## Your goal
Scan the data below. Pull out each line where "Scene" occurs.

—————

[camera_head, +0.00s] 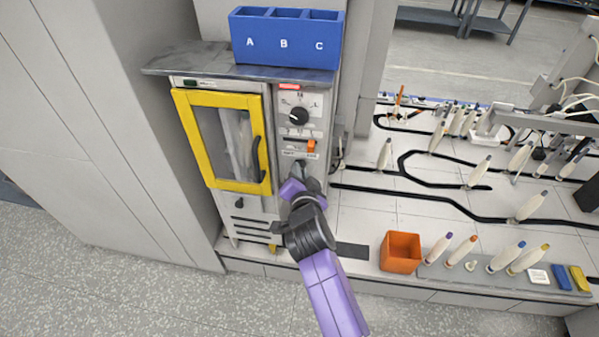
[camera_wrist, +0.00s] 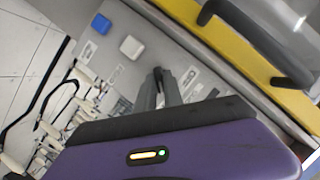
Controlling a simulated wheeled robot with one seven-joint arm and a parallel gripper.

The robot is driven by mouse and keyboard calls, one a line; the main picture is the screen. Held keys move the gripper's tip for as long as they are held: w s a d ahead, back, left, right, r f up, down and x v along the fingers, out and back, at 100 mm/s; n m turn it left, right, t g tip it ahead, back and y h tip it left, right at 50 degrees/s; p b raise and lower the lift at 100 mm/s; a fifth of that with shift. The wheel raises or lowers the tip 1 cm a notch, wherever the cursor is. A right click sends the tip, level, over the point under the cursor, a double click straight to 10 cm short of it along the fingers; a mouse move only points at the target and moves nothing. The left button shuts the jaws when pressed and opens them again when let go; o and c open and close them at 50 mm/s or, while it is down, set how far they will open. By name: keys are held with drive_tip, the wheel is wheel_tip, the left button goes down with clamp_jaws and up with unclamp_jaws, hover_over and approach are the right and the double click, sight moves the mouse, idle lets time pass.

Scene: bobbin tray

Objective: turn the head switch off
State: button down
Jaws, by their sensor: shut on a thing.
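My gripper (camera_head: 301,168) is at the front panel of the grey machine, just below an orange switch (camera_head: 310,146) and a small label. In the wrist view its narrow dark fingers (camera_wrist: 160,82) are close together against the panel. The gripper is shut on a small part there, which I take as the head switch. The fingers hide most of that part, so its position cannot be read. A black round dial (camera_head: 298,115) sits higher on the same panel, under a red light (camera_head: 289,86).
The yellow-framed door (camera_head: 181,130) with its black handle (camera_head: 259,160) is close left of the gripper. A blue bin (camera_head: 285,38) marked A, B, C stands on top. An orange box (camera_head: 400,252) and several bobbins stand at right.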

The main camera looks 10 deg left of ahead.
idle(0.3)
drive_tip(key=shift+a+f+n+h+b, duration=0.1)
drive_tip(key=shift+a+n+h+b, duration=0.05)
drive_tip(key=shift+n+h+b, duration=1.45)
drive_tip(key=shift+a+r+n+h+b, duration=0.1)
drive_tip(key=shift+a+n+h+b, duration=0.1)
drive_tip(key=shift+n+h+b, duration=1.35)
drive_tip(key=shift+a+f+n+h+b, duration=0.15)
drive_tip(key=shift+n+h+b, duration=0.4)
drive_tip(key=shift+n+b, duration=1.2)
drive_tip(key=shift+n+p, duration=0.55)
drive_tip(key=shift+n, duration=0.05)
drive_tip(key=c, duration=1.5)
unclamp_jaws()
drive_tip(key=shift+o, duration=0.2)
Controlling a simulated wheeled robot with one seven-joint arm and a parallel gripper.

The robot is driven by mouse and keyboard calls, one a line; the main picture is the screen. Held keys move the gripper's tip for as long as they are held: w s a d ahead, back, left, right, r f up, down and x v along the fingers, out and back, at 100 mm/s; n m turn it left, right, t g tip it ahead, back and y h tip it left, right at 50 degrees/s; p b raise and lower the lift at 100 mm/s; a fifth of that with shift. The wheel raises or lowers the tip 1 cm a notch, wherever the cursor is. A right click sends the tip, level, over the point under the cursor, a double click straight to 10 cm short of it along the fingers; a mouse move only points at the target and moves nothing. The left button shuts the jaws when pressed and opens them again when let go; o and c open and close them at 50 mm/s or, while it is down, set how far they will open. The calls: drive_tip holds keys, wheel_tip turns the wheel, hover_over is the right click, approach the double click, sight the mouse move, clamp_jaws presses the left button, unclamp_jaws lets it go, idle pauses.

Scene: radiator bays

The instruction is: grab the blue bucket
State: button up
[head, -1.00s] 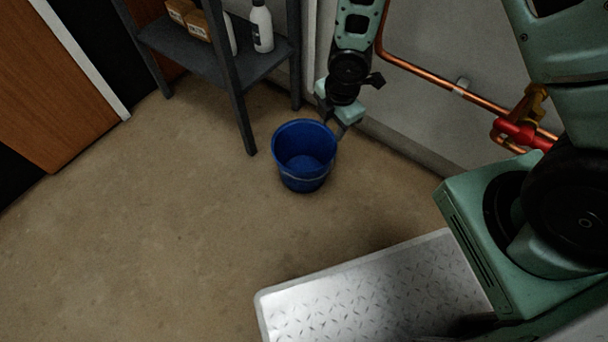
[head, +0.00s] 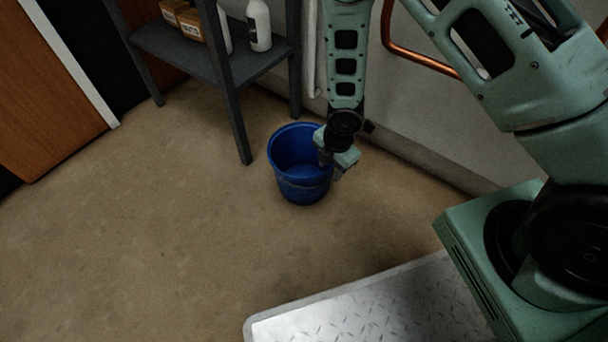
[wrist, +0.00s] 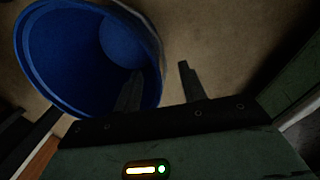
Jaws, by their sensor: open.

—————

## Solution to the exercise
Scene: bobbin tray
Scene: radiator bays

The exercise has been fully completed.